The bumper sticker festival
Lots and lots of stickers, covering sometimes a lot more than just the bumpers? Political slogans? Outrageous or shocking statements? It's spelled C-R-A-Z-Y. Basically treat them as if they're carrying nitroglycerin on the back seat. Don't provoke them. Don't argue. Don't give them the middle finger. Let them pass. They are always "right" - and not afraid to shout it to the whole world. Don't assert yourself, or you'll create a lose-lose situation. They're perfectly fine - in their own little fantasy universe.
The salvage job
Old car, rusty, scratched-up, dirty, looking as if it just did a few somersaults and somehow managed to stay in one piece - but just barely. The person driving it may have a real reason for not taking care of their car (poverty being one), or may just simply don't care - in that case, they may not care for themselves, or for people around them. Give them a wide berth. Don't linger in their vicinity. They may be safe and boring and cautious, or they may do something stupid. You just don't know. So don't make assumptions.
The muscle car
While the modders are all about appearances, the muscle car guys (yes, they are all guys, it's an exclusive club) are about raw engine power. While the modders work on the exterior exclusively, the muscle car guys work mostly on the engine. They're like VTEC modders, only a lot smarter and with a heck of a lot better work ethic - they can actually roll up their sleeves and do useful and productive work. And the results parallel and sometimes beat the sports cars. Anyway, on the road they're a mixed bag. Sometimes they are just like sports car drivers. Others are like the VTEC modders. Others are like a Vin Diesel character. And yet others are middle-age guys working on a Mustang in their garage every week-end - average people, family, job and everything. So give them the benefit of the doubt, but stay aware. Treat them as equals, but don't step on their toes. Trust, but verify.
After you identify the car, by taking a glance at the driver you get more information you can use. There are 3 big categories:
- men under the age of 60
- old people
- everyone else
This is very easy. Young or middle-age men are the most aggressive category. Old people are excessively slow and make more mistakes. Everyone else falls into the middle. That's it. As simple as that.

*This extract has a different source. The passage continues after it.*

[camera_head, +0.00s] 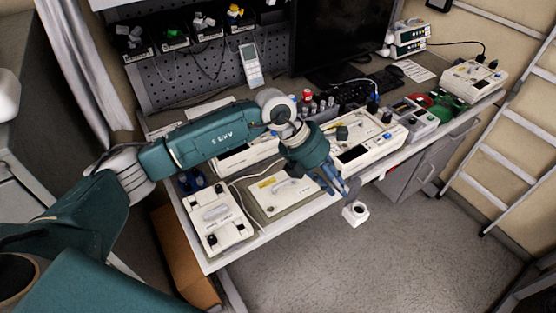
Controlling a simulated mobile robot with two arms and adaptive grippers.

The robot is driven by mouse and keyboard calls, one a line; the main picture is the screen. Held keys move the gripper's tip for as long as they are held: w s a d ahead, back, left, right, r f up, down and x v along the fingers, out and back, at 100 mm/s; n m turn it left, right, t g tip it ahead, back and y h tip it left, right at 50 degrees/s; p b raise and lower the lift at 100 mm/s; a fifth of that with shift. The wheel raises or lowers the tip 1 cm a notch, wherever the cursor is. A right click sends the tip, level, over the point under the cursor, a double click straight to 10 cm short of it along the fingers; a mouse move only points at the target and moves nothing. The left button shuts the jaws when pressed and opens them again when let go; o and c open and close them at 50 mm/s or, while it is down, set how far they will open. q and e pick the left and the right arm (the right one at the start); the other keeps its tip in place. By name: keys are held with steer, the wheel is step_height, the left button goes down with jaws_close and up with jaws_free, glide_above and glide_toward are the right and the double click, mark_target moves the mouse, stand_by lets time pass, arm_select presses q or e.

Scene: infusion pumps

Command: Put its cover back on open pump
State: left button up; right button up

(I hope you didn't expect pictures in this section, did you?)
The forgotten category, since there aren't that many of them out there. Bikers are usually regarded at best with suspicion by everyone else sharing the road, but the reality is pretty complex.
Huge slab of chromed metal on two wheels. Slow growling engine. Annoyingly loud pipes. Tiny nazi-style helmet that serves only a decorative purpose. Leathers, sometimes. These are not different from pickup truck drivers - as much ego and aggression as sports car drivers, but there's a hump under their gas pedal. Keep in mind, the Harleys are not made for function or performance, they are made for show. So they can't go fast, they are just built to parade an image through town. From a rational perspective, these riders shouldn't do anything stupid, because the price they pay for vehicular stupidity is very high. But they aren't doing this for a logical reason, so be careful anyway.
The touring / cruiser
The touring bike, or the cruiser, not too fast, but modern, reliable, comfortable and high-tech. Often european. Prepare for a surprise: these riders are more predictable and just overall better participants to the traffic than most car drivers! They are safety-conscious, many of them take the MSF (Motorcycle Safety Foundation) classes - an excellent idea. They play by the rules and are not prone to doing stupid things. They tend to be older, minimum age is probably 35 or so, which usually means they're wiser. Rest assured, you can trust them.
With a quarter mile (400 m) performance of 10 seconds or less, and a 0 - 60 mph (0 - 100 km/h) performance of 3 seconds or less, these are the fastest-accelerating vehicles on the whole road. By the way, they are not made for the road, the race track is where they should be: they are here just because somebody is insane enough to drive such a thing through normal traffic - a decision risky at best. Anyway, they are not all the same - there's two big groups here, and they're pretty different. Here's the breakdown:
Full one-piece leather racing costume, tall racing boots (exoskeleton, toe and shin guards, the whole shebang), carbon-fiber-knuckled gloves, a mean astronaut helmet. Somebody's donning the full racing outfit. Remember this: they're on the freeway not because they like it (they hate it, really), but just to get from point A to point B - and the real fun (for them) begins at point B, which is usually some forgotten winding backroad up in the hills somewhere. They just want to get there quickly, they would fly there if they could, but have no choice but to share the road until they get there with slowpokes like you. They are like sports car drivers on two wheels - huge ego and the means to feed it, they can be jerks but they are not fools, usually. The age interval is very wide, anywhere between the minimum legal driving age and 60 or older (yes, really). Make no mistake, they are very aware of what they're doing, and they are actually holding back all the speed for now (even though you may think otherwise). Just let them pass you by, don't obstruct them, they hate being here as much as you hate them. They'll be gone in a second anyway.
The testosterone poisoning victim
Mean astronaut helmet - only if mandated by law. Carbon-fiber-knuckled gloves - only if they look cool. Full leather racing costume? Nope - a textile jacket more often, leather jacket sometimes, and regular jeans. Racing boots? Nope - running shoes at best, sometimes just sneakers. This is known in the SF Bay Area as the "San Jose racing" attire. These are basically the VTEC modders on two wheels. Often, in true modder spirit, they make all sorts of changes to an otherwise perfectly fine vehicle. Overwhelmingly, they are 20-something year old males, which explains the testosterone-related stereotype, and in their natural habitat sometimes they are observed carrying an attractive young female on the back seat of their bike, who is blissfully unaware of all the horrible risks and permanent consequences involved with such activities. It is believed some of their brain functions such as judgement are severely impaired by their youthful over-abundance of male hormones. They make excellent organ donors, provided they are persuaded to carry the card. Avoid them like the plague - they die quickly and in large numbers, but often get nearby innocents in trouble while doing so.
Well, so, there you have it. Drive safe and pay attention to the traffic - now you know how to do it.